» **Set task**: Each entry below is to be printed verbatim.

» **Data for the task**:
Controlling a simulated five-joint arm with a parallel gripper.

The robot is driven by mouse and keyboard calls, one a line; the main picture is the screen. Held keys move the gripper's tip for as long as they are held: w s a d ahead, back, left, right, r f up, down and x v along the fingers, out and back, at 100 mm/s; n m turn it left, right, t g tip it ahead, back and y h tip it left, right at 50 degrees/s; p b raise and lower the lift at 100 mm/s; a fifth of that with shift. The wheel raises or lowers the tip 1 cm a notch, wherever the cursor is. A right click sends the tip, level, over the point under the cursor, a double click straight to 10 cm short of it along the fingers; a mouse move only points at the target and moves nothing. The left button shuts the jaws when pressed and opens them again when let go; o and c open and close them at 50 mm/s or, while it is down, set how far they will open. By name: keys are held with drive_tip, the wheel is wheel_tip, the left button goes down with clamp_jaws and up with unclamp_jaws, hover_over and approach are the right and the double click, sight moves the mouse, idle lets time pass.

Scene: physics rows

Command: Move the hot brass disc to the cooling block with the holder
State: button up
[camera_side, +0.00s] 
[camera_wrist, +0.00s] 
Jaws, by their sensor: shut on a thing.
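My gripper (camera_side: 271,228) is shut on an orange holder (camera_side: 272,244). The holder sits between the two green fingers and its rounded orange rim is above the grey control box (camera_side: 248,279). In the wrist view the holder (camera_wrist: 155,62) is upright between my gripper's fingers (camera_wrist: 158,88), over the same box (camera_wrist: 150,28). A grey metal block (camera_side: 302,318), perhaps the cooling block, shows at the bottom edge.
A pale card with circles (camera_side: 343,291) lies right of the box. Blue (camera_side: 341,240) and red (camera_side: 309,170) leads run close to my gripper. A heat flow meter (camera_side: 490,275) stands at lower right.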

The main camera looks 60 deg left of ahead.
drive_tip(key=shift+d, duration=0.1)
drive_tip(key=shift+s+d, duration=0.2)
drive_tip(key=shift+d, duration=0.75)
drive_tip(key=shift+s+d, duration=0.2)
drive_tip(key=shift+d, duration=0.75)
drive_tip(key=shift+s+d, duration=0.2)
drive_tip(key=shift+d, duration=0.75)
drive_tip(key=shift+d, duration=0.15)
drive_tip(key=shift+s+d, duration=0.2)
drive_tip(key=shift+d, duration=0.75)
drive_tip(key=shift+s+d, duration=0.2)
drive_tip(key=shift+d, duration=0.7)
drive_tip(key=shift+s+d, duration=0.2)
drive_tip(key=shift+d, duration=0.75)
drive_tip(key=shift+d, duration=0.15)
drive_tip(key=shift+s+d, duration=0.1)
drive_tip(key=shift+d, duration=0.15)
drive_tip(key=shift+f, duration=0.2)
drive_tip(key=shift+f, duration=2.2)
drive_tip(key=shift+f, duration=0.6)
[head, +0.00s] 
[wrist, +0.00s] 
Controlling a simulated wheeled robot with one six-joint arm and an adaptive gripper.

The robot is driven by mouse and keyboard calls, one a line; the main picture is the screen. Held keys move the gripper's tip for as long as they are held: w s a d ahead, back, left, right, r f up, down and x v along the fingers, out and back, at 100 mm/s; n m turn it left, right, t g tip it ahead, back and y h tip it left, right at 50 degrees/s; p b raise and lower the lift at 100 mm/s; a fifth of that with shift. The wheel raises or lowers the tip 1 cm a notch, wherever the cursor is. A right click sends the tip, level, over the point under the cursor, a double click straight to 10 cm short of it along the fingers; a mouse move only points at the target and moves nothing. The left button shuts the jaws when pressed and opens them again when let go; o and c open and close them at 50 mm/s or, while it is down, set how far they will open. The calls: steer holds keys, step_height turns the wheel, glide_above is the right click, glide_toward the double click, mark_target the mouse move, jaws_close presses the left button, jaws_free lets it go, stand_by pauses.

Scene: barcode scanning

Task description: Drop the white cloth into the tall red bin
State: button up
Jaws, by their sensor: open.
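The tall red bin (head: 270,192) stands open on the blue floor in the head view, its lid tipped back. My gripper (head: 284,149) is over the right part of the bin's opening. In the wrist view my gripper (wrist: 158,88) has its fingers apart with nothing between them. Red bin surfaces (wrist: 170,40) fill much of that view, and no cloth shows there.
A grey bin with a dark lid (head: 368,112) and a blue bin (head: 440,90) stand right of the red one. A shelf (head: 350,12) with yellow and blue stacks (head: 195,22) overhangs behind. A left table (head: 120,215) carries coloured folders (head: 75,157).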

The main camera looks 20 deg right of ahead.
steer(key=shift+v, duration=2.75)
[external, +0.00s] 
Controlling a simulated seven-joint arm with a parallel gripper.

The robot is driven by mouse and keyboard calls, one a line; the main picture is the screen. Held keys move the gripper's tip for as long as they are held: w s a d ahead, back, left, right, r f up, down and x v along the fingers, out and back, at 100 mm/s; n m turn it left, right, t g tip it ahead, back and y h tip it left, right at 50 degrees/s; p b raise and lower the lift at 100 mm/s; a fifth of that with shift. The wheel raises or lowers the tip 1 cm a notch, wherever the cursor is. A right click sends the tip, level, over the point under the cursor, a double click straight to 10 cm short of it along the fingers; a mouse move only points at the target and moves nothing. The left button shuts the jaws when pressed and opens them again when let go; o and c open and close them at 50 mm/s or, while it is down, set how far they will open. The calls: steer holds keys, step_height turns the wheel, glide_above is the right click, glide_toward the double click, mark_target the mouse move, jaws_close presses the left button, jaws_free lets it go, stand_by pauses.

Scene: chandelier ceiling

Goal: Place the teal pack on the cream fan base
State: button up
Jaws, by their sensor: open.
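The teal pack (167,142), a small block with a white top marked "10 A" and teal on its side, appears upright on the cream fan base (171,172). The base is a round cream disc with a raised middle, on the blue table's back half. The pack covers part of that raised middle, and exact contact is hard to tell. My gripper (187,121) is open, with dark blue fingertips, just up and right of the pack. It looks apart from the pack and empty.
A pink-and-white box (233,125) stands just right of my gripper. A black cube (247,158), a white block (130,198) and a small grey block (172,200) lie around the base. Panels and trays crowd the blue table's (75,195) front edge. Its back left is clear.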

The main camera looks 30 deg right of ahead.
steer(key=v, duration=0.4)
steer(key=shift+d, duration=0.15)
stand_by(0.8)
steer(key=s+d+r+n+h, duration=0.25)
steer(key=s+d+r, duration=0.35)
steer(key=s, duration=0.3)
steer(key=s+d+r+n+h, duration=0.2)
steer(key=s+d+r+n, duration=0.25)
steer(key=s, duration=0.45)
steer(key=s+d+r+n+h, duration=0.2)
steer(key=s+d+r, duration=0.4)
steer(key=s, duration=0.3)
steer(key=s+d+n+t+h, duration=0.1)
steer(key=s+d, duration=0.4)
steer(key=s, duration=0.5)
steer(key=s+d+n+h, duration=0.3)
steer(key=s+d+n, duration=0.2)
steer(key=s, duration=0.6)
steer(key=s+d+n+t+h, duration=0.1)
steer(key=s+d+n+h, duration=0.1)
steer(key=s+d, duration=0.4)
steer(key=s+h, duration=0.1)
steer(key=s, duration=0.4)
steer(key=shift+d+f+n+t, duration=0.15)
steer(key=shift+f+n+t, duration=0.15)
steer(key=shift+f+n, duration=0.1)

» **Response below**:
Controlling a simulated five-joint arm with a parallel gripper.

The robot is driven by mouse and keyboard calls, one a line; the main picture is the screen. Held keys move the gripper's tip for as long as they are held: w s a d ahead, back, left, right, r f up, down and x v along the fingers, out and back, at 100 mm/s; n m turn it left, right, t g tip it ahead, back and y h tip it left, right at 50 degrees/s; p b raise and lower the lift at 100 mm/s; a fifth of that with shift. The wheel raises or lowers the tip 1 cm a notch, wherever the cursor is. A right click sends the tip, level, over the point under the cursor, a double click straight to 10 cm short of it along the fingers; a mouse move only points at the target and moves nothing. The left button shuts the jaws when pressed and opens them again when let go; o and c open and close them at 50 mm/s or, while it is down, set how far they will open. By name: keys are held with drive_tip, the wheel is wheel_tip, the left button goes down with clamp_jaws and up with unclamp_jaws, hover_over and approach are the right and the double click, sight moves the mouse, idle lets time pass.

Scene: physics rows

Command: Move the hot brass disc to the cooling block with the holder
State: button up
[camera_side, +0.00s] 
[camera_wrist, +0.00s] 
Jaws, by their sensor: shut on a thing.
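My gripper (camera_side: 271,228) is shut on an orange holder (camera_side: 272,244). The holder sits between the two green fingers and its rounded orange rim is above the grey control box (camera_side: 248,279). In the wrist view the holder (camera_wrist: 155,62) is upright between my gripper's fingers (camera_wrist: 158,88), over the same box (camera_wrist: 150,28). A grey metal block (camera_side: 302,318), perhaps the cooling block, shows at the bottom edge.
A pale card with circles (camera_side: 343,291) lies right of the box. Blue (camera_side: 341,240) and red (camera_side: 309,170) leads run close to my gripper. A heat flow meter (camera_side: 490,275) stands at lower right.

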The main camera looks 60 deg left of ahead.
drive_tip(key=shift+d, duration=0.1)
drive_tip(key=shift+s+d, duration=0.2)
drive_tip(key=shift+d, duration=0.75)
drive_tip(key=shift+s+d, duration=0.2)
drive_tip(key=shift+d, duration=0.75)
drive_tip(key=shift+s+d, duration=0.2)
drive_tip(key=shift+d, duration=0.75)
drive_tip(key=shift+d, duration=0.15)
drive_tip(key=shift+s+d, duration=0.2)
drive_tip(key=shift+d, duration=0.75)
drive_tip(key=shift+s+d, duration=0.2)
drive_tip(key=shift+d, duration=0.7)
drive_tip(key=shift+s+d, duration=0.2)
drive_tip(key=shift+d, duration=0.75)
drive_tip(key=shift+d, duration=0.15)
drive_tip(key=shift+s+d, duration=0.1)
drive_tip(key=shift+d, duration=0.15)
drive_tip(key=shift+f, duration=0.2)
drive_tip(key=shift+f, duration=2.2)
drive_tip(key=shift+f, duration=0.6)
[head, +0.00s] 
[wrist, +0.00s] 
Controlling a simulated wheeled robot with one six-joint arm and an adaptive gripper.

The robot is driven by mouse and keyboard calls, one a line; the main picture is the screen. Held keys move the gripper's tip for as long as they are held: w s a d ahead, back, left, right, r f up, down and x v along the fingers, out and back, at 100 mm/s; n m turn it left, right, t g tip it ahead, back and y h tip it left, right at 50 degrees/s; p b raise and lower the lift at 100 mm/s; a fifth of that with shift. The wheel raises or lowers the tip 1 cm a notch, wherever the cursor is. A right click sends the tip, level, over the point under the cursor, a double click straight to 10 cm short of it along the fingers; a mouse move only points at the target and moves nothing. The left button shuts the jaws when pressed and opens them again when let go; o and c open and close them at 50 mm/s or, while it is down, set how far they will open. The calls: steer holds keys, step_height turns the wheel, glide_above is the right click, glide_toward the double click, mark_target the mouse move, jaws_close presses the left button, jaws_free lets it go, stand_by pauses.

Scene: barcode scanning

Task description: Drop the white cloth into the tall red bin
State: button up
Jaws, by their sensor: open.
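The tall red bin (head: 270,192) stands open on the blue floor in the head view, its lid tipped back. My gripper (head: 284,149) is over the right part of the bin's opening. In the wrist view my gripper (wrist: 158,88) has its fingers apart with nothing between them. Red bin surfaces (wrist: 170,40) fill much of that view, and no cloth shows there.
A grey bin with a dark lid (head: 368,112) and a blue bin (head: 440,90) stand right of the red one. A shelf (head: 350,12) with yellow and blue stacks (head: 195,22) overhangs behind. A left table (head: 120,215) carries coloured folders (head: 75,157).

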The main camera looks 20 deg right of ahead.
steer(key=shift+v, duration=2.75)
[external, +0.00s] 
Controlling a simulated seven-joint arm with a parallel gripper.

The robot is driven by mouse and keyboard calls, one a line; the main picture is the screen. Held keys move the gripper's tip for as long as they are held: w s a d ahead, back, left, right, r f up, down and x v along the fingers, out and back, at 100 mm/s; n m turn it left, right, t g tip it ahead, back and y h tip it left, right at 50 degrees/s; p b raise and lower the lift at 100 mm/s; a fifth of that with shift. The wheel raises or lowers the tip 1 cm a notch, wherever the cursor is. A right click sends the tip, level, over the point under the cursor, a double click straight to 10 cm short of it along the fingers; a mouse move only points at the target and moves nothing. The left button shuts the jaws when pressed and opens them again when let go; o and c open and close them at 50 mm/s or, while it is down, set how far they will open. The calls: steer holds keys, step_height turns the wheel, glide_above is the right click, glide_toward the double click, mark_target the mouse move, jaws_close presses the left button, jaws_free lets it go, stand_by pauses.

Scene: chandelier ceiling

Goal: Place the teal pack on the cream fan base
State: button up
Jaws, by their sensor: open.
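The teal pack (167,142), a small block with a white top marked "10 A" and teal on its side, appears upright on the cream fan base (171,172). The base is a round cream disc with a raised middle, on the blue table's back half. The pack covers part of that raised middle, and exact contact is hard to tell. My gripper (187,121) is open, with dark blue fingertips, just up and right of the pack. It looks apart from the pack and empty.
A pink-and-white box (233,125) stands just right of my gripper. A black cube (247,158), a white block (130,198) and a small grey block (172,200) lie around the base. Panels and trays crowd the blue table's (75,195) front edge. Its back left is clear.

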The main camera looks 30 deg right of ahead.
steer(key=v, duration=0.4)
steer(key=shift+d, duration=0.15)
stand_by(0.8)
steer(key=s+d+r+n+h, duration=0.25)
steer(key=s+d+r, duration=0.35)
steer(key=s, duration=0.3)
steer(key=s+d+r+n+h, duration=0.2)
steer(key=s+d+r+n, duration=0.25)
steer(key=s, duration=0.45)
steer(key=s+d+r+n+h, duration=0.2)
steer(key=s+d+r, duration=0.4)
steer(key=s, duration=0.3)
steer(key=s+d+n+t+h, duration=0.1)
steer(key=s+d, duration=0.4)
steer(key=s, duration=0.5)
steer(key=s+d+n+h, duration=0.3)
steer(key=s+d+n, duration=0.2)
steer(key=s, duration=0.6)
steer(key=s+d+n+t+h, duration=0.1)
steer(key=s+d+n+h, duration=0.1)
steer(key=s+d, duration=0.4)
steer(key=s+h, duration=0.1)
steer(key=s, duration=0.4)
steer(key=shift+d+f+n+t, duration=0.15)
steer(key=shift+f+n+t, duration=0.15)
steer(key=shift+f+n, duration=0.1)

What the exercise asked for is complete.